Why are speaking problems magnified on video? “It’s much easier to cheat when you’re at the podium and the audience is twenty feet away. It’s less easy—or let’s face it damn near impossible—to do so on screen. The camera don’t lie.”
The speechwriter is learning how to direct his speaker to perform short parts of a speech, how to edit the excerpts into a coherent whole, add in supplemental footage to break up the monologue monotony. “With transitions! Hello iMovie!”
He and other speechwriters find themselves frantically fiddling with iPad and cell phone teleprompter apps—and contending with sound, lighting, composition and infinite other technical details that their training and experience never prepared them for. Suddenly the screenplay writer is also the director, costume designer and the key grip.
The speechwriter’s colleagues responded to his request for advice with suggestions—“we’ve noticed that if we are shooting too close, the ‘reading’ is more apparent”—and to his expression of frustration with feeling. One speechwriter said her client’s difficulty in carrying off a “heartfelt thank you” is “painfully obvious. I’m trying not to be overly critical but I also want it to be good.”

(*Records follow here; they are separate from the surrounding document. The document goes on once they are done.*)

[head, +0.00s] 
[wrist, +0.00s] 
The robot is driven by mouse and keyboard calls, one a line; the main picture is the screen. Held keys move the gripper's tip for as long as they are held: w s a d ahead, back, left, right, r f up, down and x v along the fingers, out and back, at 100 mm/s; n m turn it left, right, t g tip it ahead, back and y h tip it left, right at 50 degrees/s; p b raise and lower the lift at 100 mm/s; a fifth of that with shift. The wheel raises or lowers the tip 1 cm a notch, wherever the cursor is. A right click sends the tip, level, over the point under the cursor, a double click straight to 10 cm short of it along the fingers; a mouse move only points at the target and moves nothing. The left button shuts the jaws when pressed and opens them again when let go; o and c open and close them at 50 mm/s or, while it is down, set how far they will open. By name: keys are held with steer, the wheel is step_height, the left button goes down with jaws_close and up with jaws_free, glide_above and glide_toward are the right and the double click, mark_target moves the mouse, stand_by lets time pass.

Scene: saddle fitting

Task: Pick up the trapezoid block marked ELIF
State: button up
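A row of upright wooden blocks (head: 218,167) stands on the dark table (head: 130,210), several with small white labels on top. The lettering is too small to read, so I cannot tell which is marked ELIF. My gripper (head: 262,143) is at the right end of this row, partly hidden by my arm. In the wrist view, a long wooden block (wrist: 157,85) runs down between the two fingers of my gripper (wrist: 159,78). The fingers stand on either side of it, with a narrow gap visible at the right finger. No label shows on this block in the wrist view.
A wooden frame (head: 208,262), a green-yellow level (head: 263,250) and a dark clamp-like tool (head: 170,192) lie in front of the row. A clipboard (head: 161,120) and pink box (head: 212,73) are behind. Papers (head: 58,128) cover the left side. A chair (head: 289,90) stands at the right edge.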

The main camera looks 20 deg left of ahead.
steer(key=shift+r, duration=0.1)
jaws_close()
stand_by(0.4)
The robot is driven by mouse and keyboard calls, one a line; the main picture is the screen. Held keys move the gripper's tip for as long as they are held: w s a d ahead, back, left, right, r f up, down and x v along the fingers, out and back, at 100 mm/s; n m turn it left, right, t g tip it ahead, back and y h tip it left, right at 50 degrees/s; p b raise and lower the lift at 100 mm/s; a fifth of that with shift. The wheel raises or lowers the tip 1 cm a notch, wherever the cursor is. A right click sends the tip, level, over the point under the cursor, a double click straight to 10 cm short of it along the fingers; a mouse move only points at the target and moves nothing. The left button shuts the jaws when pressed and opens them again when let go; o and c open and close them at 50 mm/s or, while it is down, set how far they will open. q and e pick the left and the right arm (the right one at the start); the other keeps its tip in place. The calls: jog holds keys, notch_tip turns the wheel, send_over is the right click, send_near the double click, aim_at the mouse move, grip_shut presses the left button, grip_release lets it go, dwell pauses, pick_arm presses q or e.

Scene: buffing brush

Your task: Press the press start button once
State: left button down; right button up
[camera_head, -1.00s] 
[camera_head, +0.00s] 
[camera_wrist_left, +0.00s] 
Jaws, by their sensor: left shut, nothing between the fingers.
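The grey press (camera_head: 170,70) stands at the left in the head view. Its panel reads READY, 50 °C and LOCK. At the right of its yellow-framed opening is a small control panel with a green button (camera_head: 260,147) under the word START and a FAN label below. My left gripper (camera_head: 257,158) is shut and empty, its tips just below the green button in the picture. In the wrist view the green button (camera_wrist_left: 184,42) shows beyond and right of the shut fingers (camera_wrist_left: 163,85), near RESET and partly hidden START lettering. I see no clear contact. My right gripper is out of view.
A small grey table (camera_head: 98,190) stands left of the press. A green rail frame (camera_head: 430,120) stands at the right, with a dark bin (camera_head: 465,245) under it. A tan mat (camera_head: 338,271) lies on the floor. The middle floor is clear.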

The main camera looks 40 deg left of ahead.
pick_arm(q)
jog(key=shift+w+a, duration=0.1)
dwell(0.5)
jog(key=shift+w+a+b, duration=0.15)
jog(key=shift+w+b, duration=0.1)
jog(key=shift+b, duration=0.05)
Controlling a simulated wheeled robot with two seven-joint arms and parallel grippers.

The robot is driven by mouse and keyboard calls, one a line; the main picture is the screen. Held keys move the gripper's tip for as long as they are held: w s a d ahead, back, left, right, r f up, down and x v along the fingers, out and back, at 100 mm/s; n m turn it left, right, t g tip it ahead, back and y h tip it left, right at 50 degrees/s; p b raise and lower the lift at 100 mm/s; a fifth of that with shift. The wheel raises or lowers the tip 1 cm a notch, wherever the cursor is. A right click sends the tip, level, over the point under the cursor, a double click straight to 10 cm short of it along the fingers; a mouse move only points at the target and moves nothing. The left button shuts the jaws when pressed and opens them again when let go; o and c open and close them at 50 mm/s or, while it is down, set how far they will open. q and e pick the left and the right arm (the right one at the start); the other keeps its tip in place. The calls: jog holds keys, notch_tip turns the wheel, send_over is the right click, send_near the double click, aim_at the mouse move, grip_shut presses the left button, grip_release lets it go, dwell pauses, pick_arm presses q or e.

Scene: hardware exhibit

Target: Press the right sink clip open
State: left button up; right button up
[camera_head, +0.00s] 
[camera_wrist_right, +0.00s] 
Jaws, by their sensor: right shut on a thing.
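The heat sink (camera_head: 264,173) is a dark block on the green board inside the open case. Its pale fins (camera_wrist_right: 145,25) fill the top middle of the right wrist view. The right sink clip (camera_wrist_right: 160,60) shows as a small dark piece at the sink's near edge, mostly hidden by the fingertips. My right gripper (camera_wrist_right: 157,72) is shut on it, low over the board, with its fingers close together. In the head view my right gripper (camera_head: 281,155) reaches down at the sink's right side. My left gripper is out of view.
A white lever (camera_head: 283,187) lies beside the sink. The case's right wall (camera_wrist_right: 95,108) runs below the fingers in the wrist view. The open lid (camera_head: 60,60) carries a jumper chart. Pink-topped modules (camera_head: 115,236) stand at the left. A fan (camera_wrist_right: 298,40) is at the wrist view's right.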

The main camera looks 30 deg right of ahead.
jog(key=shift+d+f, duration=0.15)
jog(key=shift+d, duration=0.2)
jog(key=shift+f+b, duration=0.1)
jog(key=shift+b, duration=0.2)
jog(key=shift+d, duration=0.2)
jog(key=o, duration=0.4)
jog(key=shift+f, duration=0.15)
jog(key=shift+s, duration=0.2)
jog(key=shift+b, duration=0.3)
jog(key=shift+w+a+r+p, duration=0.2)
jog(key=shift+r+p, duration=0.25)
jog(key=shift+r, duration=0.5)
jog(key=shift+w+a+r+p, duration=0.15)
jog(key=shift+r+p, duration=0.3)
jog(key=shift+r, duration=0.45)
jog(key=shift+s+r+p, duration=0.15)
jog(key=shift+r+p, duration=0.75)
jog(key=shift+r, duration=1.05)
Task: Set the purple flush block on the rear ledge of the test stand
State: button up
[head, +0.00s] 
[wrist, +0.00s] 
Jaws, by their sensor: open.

Other speechwriters lamented that their clients, chronically too busy to practice their speeches, are even busier now, and even less likely to go over scripts in advance. And pulled out of their own comfort zones in every direction, many leaders are clinging to old-school techniques, like the captain of another major American institution who rejects the teleprompter and “has his wife hold up each sheet, which makes for some awkward pauses,” his speechwriter said.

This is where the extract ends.